Troisième album d'ECSTASPHERE, Transgressions : Documenting Decay est aussi le premier à sortir sur le label Audiotrauma après avoir sorti les précédents sur Raumklang. Ophelia The Suffering, l'artiste derrière l'entité, nous a habitués par le passé à faire évoluer sa musique vers des horizons inattendus, teintant son IDM de rythmic noise et sortant ses morceaux sous différents noms (ECSTASPHERE donc, mais aussi APHEXIA ou tout simplement OPHELIA THE SUFFERING). On se souvient de l'excellent et anxiogène Carnival of Catharsis qui nous plongeait dans un univers névrosé et cauchemardesque, ou encore de la série d'EPs Klangporträts, c'est donc avec impatience que l'on attendait ce Transgressions et ses nombreux morceaux commençant par la lettre D. Faut-il y voir un message caché ? Mystère..

Ce Transgressions : Documenting Decay promet un voyage intérieur toujours aussi mouvementé et fascinant, qui commence fort avec Displaced Desires, sa rythmique rapide et ses mélodies labyrinthiques relevée par des cordes mélancoliques qui nous plongent dans la psyché torturée d'Ophelia.

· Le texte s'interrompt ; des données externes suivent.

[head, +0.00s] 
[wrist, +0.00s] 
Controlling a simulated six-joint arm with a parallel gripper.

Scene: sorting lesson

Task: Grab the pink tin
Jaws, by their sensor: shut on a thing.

Si la musique est toujours aussi intime, on s'éloigne de l'inspiration plus fantastique et onirique de Carnival of Catharsis pour quelque chose de bien plus réaliste et effrayant : le monde réel et ses dérives récentes. L'album est inspiré par les nombreuses montées du fascisme dans le monde, à la fois cause et résultat de souffrances humaines, tel un serpent se mordant la queue, et par la violence que nos modèles sociaux et économiques infligent et provoquent. On vous avait dit que ça ferait plus peur qu'un carnaval glauque et hanté. Musicalement, on note une ouverture à de nouvelles sonorités, qui viennent apporter de l'épaisseur au son d'ECSTASPHERE tout en alourdissant une musique d'ordinaire plus éthérée et cérébrale, comme ces guitares très metal indus qui apparaissent dès Distance (dont vous devriez découvrir l'étrange clip en bas de cette page) et reviennent régulièrement (se faisant presque doom sur la menaçante Reformation), ou les glitchs sonores à la frontière de l'électronique du maître APHEX TWIN et du breakcore vers la moitié de Dysfunction.

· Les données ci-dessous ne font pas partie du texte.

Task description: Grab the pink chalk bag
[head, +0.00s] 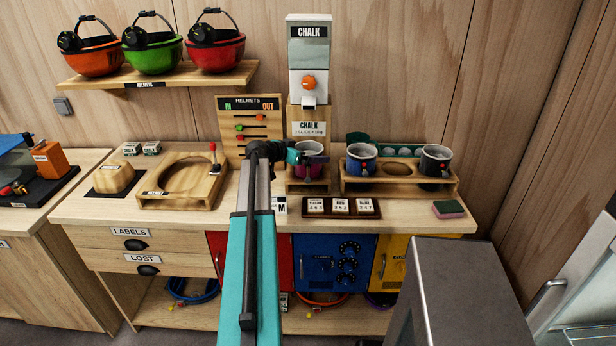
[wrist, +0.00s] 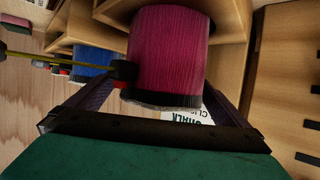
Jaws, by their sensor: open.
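The pink chalk bag (head: 309,171) stands in the wooden chalk dispenser's lower bay, below the CHALK sign. In the wrist view the ribbed pink bag (wrist: 168,50) fills the upper middle, with a dark band at one end. My gripper (head: 306,158) is at the bag in the head view, its dark fingers partly covering the bag's front. In the wrist view my gripper (wrist: 166,90) is open, with one finger on each side of the bag's near end. I cannot tell whether either finger touches it.
The chalk dispenser (head: 309,60) rises behind the bag. A wooden rack (head: 400,187) to the right holds a blue bag (head: 361,160) and a black bag (head: 434,162). A tray of label tiles (head: 341,207) lies in front. The helmets board (head: 250,125) stands close on the left.

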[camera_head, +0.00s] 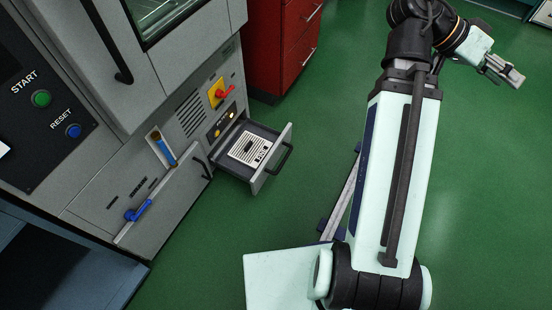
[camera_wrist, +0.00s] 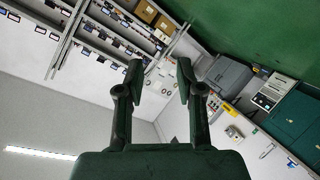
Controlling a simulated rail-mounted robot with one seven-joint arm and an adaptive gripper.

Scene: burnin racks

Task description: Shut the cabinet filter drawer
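The cabinet filter drawer (camera_head: 271,168) is pulled out of the lower front of the grey cabinet (camera_head: 205,50) in the head view. It has a grey front with a dark bar handle (camera_head: 285,158), and a pale slotted filter (camera_head: 250,149) lies inside. My gripper (camera_head: 512,77) is far off to the upper right, over the green floor, well apart from the drawer. In the wrist view my gripper (camera_wrist: 160,78) has its two dark fingers spread with nothing between them. I cannot make out the drawer in the wrist view.
A red drawer cabinet (camera_head: 277,45) stands behind the open drawer. A yellow panel with a red rotary switch (camera_head: 222,93), blue-handled latch parts (camera_head: 138,212) and start and reset buttons (camera_head: 41,99) are on the cabinet front. Green floor (camera_head: 335,95) is clear between drawer and arm.

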La superposition de sonorités crée une alchimie entre chaos électronique et apaisement mélodique, s'assimilant à des niveaux de lecture ou des paliers vers l'hypnose provoquée par la musique. Si les tendances dubstep de The Document peuvent étonner, c'est surtout l'usage de chant qui nous prend par surprise. Ce n'est pas une première dans ECSTASPHERE, mais cela rend la musique plus intime et lui insuffle une humanité nouvelle, la rendant plus viscérale aussi lorsque les guitares explosent. La musique d'ECSTASPHERE est à la fois froide, peut-être difficile d'accès par moments, mais aussi incroyablement humaine, sincère et véhicule d'émotions. On est surpris par la lourdeur de certains titres qui n'hésitent pas à faire dans le gras qui cogne fort (Deformation), sans ne jamais s'appauvrir ou perdre en construction. Mais cette lourdeur est systématiquement contrastée par une nappe de synthé, une ligne de chant, des percussions acoustiques... La richesse d'ECSTASPHERE vient d'ailleurs de ces contrastes permanents, du refus de la simplicité, de la volonté de toujours rechercher, expérimenter, approfondir pour emmener l'auditeur toujours plus loin.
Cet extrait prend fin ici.